The path_template string is a way to control the output location of uploaded assets from a STAC Item using metadata from the Item itself. The template can contain fixed strings along with variables used for substitution. The following variables can be used in the template.

Output Options

Field Name

Type

Description

id

string

The id of the Item

collection

string

The name of the Item’s Collection

date

string

The date portion of the Item’s datetime property of the form YYYY-MM-DD

year

string

The year portion of the Item’s datetime property

month

string

The month portion of the Item’s datetime property

day

string

The day portion of the Item’s datetime property

<property>

varies

Any Item property (e.g., mgrs:utm_zone)

As an example, a path_template of /data/${collection}/${id}/ will upload all assets to a path based on the Item’s collection and ID to the default Cirrus data bucket.

If a complete s3 URL is provided instead (e.g., s3://my-bucket/data/${collection}/${id}/) then the data will be uploaded to the provided bucket.

collections

The collections dictionary is a way to control what collection output STAC Items are ultimately assigned to.

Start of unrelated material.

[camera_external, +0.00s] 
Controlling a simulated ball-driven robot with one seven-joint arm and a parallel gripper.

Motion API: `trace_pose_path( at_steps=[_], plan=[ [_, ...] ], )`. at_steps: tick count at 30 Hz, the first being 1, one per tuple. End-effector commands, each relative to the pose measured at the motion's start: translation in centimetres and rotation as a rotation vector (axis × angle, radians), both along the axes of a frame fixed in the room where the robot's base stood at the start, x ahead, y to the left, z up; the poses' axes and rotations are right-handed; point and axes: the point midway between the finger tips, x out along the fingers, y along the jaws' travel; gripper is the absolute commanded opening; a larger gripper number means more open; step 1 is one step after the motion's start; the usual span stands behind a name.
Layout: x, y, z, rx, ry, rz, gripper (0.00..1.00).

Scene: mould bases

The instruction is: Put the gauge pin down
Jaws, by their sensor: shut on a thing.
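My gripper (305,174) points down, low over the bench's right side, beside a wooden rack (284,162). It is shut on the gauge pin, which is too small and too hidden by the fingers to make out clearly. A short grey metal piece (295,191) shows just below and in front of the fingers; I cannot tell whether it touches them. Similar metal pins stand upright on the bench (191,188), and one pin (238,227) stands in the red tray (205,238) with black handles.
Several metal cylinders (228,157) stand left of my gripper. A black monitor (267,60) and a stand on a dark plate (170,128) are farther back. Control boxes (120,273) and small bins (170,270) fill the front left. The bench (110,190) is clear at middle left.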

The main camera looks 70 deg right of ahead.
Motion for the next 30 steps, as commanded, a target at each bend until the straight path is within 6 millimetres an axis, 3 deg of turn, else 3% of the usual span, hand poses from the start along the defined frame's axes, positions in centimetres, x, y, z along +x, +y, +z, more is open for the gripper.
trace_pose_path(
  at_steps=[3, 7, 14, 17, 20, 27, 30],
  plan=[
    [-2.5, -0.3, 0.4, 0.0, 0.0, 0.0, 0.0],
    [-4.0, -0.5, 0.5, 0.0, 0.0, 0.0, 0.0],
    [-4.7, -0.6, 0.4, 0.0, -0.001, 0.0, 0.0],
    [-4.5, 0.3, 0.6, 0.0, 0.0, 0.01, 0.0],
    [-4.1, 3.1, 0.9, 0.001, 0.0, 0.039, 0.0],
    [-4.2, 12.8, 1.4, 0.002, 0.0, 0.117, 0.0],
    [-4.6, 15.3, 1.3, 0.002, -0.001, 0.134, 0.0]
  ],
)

Each dictionary key is the name of a collection, and it’s value is a regex expression that is used to match against each STAC Item ID that will be published. The first matching collection will be used.

"upload_options": {
    "collections": {
        "sat-a-l1": "sa.*"
        "sat-b-l1": "sb.*"
    }
}

With this example an Item with an ID of “sa-l1-20200107” will be put in the sat-a-l1 collection, and Item “sb-l1-19731212” would be put in the sat-b-l1 collection.

If collections is supplied, each Item is assigned a new collection before it is published. If not provided the collections will remain as they were.